● WHAT YOU NEED TO DO: Return all entries precisely as they stand, without the images.

[Manipulation episode records]

────────

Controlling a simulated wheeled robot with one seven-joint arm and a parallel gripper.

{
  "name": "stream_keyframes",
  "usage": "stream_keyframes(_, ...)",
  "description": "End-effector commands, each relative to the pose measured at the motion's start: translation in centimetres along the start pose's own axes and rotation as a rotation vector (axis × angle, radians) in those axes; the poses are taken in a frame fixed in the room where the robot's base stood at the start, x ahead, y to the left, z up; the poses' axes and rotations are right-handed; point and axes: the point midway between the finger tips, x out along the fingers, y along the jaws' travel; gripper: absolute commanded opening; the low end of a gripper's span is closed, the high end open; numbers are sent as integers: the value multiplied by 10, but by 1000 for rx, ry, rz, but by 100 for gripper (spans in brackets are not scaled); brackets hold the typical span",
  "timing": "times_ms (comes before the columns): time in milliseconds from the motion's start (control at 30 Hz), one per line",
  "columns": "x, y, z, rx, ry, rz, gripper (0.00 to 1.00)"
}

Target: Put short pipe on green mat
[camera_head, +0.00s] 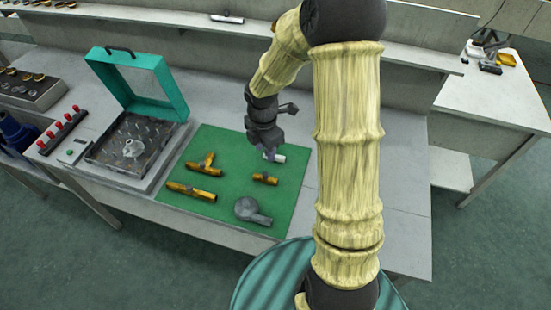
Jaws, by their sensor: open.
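The green mat (222,160) lies flat on the grey bench. My gripper (268,152) is open and points down over the mat's upper right part. A short pale cylindrical piece (277,157) is right at the fingertips, on or just above the mat; its left end is partly hidden by a finger. A short brass pipe-like piece (265,178) lies on the mat below it. I cannot tell for sure which of these two is the short pipe, nor whether a finger touches the pale one.
A brass tee (204,167), a longer brass pipe (190,191) and a grey rounded casing (252,210) also lie on the mat. A machine with a raised teal lid (140,85) stands to its left. A shelf (180,20) runs behind.

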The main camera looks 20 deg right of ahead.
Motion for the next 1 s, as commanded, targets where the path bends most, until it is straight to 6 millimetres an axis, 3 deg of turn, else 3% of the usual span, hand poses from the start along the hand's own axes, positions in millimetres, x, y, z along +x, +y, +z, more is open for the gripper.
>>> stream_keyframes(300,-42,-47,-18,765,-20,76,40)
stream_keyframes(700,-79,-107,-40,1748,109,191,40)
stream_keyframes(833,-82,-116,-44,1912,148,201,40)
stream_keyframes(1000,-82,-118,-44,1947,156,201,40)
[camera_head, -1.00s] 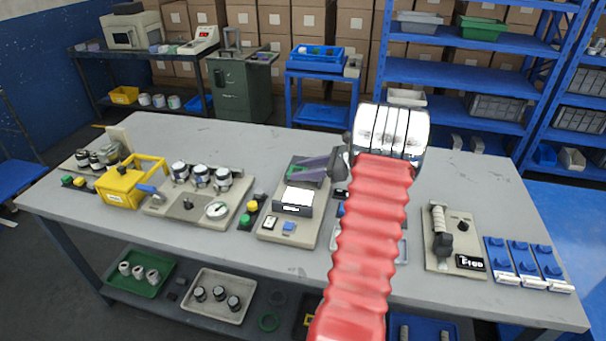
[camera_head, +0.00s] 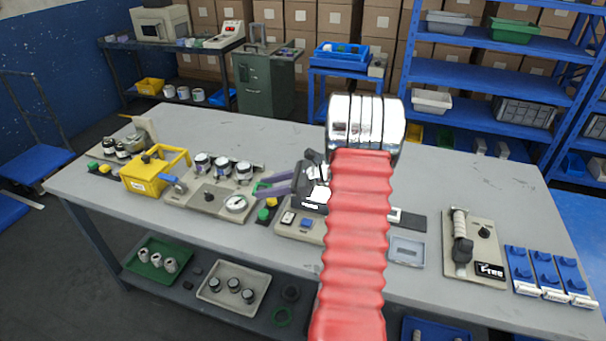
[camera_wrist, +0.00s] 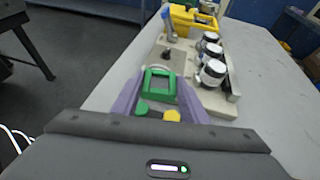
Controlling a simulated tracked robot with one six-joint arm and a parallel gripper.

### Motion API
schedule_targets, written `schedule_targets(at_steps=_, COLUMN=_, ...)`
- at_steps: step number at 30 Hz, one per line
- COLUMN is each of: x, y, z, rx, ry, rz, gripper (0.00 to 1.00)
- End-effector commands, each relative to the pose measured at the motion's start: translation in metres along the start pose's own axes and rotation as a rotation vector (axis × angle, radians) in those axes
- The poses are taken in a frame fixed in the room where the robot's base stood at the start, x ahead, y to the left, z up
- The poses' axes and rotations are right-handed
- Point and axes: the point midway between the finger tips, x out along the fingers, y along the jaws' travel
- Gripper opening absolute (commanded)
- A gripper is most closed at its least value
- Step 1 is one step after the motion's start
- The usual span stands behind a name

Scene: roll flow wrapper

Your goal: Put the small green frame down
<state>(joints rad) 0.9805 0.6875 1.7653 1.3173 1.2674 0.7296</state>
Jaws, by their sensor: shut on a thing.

────────

● REPLY:
Controlling a simulated wheeled robot with one seven-joint arm and a parallel gripper.

{
  "name": "stream_keyframes",
  "usage": "stream_keyframes(_, ...)",
  "description": "End-effector commands, each relative to the pose measured at the motion's start: translation in centimetres along the start pose's own axes and rotation as a rotation vector (axis × angle, radians) in those axes; the poses are taken in a frame fixed in the room where the robot's base stood at the start, x ahead, y to the left, z up; the poses' axes and rotations are right-handed; point and axes: the point midway between the finger tips, x out along the fingers, y along the jaws' travel; gripper: absolute commanded opening; the low end of a gripper's span is closed, the high end open; numbers are sent as integers: the value multiplied by 10, but by 1000 for rx, ry, rz, but by 100 for gripper (spans in brackets are not scaled); brackets hold the typical span",
  "timing": "times_ms (comes before the columns): time in milliseconds from the motion's start (control at 30 Hz), one per line",
  "columns": "x, y, z, rx, ry, rz, gripper (0.00 to 1.00)"
}

Target: Put short pipe on green mat
[camera_head, +0.00s] 
Jaws, by their sensor: open.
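The green mat (222,160) lies flat on the grey bench. My gripper (268,152) is open and points down over the mat's upper right part. A short pale cylindrical piece (277,157) is right at the fingertips, on or just above the mat; its left end is partly hidden by a finger. A short brass pipe-like piece (265,178) lies on the mat below it. I cannot tell for sure which of these two is the short pipe, nor whether a finger touches the pale one.
A brass tee (204,167), a longer brass pipe (190,191) and a grey rounded casing (252,210) also lie on the mat. A machine with a raised teal lid (140,85) stands to its left. A shelf (180,20) runs behind.

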The main camera looks 20 deg right of ahead.
Motion for the next 1 s, as commanded, targets where the path bends most, until it is straight to 6 millimetres an axis, 3 deg of turn, else 3% of the usual span, hand poses from the start along the hand's own axes, positions in millimetres, x, y, z along +x, +y, +z, more is open for the gripper.
>>> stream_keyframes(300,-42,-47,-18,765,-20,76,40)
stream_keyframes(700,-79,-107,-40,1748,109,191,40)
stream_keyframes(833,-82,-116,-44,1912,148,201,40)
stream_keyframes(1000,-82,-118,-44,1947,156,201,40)
[camera_head, -1.00s] 
[camera_head, +0.00s] 
[camera_wrist, +0.00s] 
Controlling a simulated tracked robot with one six-joint arm and a parallel gripper.

### Motion API
schedule_targets, written `schedule_targets(at_steps=_, COLUMN=_, ...)`
- at_steps: step number at 30 Hz, one per line
- COLUMN is each of: x, y, z, rx, ry, rz, gripper (0.00 to 1.00)
- End-effector commands, each relative to the pose measured at the motion's start: translation in metres along the start pose's own axes and rotation as a rotation vector (axis × angle, radians) in those axes
- The poses are taken in a frame fixed in the room where the robot's base stood at the start, x ahead, y to the left, z up
- The poses' axes and rotations are right-handed
- Point and axes: the point midway between the finger tips, x out along the fingers, y along the jaws' travel
- Gripper opening absolute (commanded)
- A gripper is most closed at its least value
- Step 1 is one step after the motion's start
- The usual span stands behind a name

Scene: roll flow wrapper

Your goal: Put the small green frame down
<state>(joints rad) 0.9805 0.6875 1.7653 1.3173 1.2674 0.7296</state>
Jaws, by their sensor: shut on a thing.

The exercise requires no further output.